- What is expected -
Copy every line that contains the string "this" from the entries below.
-----
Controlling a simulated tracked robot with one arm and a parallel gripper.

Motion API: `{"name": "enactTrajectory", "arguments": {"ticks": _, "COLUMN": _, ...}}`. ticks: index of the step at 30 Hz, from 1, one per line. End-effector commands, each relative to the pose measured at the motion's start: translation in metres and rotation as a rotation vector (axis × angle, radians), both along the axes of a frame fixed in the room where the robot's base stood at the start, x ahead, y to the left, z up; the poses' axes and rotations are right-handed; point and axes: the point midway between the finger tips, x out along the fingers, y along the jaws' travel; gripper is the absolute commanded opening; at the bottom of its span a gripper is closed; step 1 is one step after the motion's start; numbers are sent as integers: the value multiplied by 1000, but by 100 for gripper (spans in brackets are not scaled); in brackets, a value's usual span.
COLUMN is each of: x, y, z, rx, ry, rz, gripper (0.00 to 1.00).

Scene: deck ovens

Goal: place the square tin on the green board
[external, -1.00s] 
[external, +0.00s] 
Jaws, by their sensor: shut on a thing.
-----
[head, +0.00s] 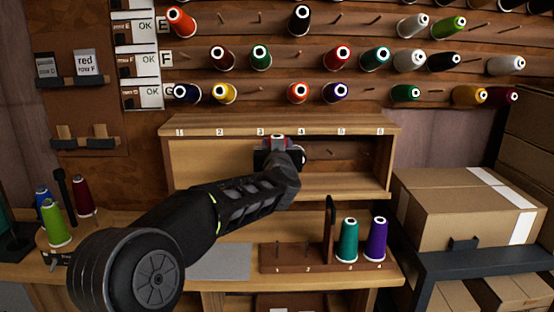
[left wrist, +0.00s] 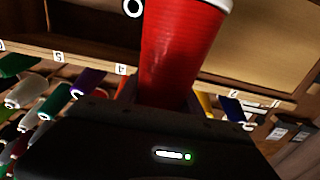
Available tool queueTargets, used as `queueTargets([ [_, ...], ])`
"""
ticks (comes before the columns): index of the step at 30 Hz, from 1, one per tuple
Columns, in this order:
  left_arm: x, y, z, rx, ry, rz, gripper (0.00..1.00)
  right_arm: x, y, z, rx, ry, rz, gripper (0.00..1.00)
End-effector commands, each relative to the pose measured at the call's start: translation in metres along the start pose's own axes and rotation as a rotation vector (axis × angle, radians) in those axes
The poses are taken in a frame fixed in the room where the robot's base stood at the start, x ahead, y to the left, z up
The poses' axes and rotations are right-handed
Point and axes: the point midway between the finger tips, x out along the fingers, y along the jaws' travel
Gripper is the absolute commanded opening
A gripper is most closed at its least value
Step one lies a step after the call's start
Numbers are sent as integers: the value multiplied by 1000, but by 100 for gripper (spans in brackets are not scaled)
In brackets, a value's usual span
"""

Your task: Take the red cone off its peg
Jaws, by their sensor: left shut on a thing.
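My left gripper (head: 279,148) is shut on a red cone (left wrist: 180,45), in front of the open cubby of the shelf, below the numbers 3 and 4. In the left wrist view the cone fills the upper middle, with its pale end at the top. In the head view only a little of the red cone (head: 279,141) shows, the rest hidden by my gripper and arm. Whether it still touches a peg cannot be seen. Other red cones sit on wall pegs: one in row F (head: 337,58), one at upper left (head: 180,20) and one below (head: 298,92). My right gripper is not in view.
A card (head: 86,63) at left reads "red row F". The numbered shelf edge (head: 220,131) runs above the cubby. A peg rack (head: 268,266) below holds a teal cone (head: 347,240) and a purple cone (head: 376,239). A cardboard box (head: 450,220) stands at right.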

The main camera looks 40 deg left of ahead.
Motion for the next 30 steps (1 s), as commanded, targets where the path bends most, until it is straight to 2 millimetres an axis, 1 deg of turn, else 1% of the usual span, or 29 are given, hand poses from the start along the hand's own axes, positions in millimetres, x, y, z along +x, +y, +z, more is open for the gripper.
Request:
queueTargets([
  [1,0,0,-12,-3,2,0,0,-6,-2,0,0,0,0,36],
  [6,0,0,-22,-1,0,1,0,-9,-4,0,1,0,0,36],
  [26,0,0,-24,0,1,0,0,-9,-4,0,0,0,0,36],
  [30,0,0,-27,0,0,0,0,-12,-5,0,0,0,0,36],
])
-----
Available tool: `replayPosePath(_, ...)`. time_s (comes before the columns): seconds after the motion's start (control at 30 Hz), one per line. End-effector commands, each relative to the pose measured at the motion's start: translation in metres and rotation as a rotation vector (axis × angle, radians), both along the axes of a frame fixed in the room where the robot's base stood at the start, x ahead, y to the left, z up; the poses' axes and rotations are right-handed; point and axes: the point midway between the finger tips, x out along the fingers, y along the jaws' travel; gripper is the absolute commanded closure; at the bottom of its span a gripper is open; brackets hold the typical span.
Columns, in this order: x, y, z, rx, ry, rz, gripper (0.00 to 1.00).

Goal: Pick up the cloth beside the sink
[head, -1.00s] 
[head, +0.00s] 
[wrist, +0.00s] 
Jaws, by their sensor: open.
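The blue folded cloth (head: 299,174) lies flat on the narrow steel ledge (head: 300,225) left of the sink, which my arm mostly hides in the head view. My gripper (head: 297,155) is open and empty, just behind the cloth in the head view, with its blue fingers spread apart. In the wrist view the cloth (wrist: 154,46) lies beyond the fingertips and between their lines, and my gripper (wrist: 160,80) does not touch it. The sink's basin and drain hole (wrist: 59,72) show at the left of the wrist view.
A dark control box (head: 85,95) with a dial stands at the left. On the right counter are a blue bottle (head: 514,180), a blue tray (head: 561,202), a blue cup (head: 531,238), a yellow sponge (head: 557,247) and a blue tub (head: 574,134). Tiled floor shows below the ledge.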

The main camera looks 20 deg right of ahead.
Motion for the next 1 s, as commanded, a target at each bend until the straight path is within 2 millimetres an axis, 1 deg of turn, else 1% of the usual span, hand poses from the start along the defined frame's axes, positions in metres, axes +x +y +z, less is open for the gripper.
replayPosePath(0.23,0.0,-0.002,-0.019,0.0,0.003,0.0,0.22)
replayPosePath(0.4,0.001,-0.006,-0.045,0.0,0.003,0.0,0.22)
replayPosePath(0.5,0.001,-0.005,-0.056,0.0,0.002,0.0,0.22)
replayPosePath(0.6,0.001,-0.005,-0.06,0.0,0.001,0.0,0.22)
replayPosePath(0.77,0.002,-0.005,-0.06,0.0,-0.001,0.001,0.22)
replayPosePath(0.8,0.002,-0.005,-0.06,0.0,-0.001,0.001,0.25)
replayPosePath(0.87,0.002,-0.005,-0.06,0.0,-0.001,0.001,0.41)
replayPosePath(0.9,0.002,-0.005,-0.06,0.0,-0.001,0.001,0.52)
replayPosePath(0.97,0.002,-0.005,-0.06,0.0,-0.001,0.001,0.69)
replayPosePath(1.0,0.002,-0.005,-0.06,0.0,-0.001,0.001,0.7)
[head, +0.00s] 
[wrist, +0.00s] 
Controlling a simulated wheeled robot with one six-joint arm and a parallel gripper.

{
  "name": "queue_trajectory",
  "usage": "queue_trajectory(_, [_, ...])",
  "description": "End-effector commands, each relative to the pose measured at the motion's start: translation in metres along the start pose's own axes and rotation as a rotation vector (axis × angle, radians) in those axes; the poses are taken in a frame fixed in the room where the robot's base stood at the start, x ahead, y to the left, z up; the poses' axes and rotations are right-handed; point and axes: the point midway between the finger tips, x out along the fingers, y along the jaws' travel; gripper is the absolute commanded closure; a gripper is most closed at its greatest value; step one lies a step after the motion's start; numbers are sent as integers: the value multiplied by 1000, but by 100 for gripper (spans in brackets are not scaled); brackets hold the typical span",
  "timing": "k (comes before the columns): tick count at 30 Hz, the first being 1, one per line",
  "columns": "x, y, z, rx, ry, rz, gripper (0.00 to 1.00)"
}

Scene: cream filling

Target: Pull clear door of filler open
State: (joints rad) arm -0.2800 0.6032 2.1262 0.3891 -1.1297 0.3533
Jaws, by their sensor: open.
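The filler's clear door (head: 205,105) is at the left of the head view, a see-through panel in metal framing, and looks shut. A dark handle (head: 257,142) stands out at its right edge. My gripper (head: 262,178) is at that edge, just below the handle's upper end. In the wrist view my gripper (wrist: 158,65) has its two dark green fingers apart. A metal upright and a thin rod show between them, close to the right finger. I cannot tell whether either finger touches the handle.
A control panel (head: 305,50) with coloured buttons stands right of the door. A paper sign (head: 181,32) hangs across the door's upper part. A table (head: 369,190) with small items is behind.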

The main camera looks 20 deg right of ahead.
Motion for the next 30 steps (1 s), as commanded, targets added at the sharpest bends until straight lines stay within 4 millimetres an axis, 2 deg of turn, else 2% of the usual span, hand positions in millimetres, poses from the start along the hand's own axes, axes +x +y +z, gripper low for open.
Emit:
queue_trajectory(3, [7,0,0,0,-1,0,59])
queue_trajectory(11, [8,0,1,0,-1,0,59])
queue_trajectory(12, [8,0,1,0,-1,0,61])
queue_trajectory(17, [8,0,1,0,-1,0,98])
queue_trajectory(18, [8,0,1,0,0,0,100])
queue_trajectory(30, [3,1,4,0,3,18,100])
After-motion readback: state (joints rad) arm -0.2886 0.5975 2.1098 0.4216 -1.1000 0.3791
-----
- Solution -
Columns, in this order:
Columns, in this order: x, y, z, rx, ry, rz, gripper (0.00 to 1.00).

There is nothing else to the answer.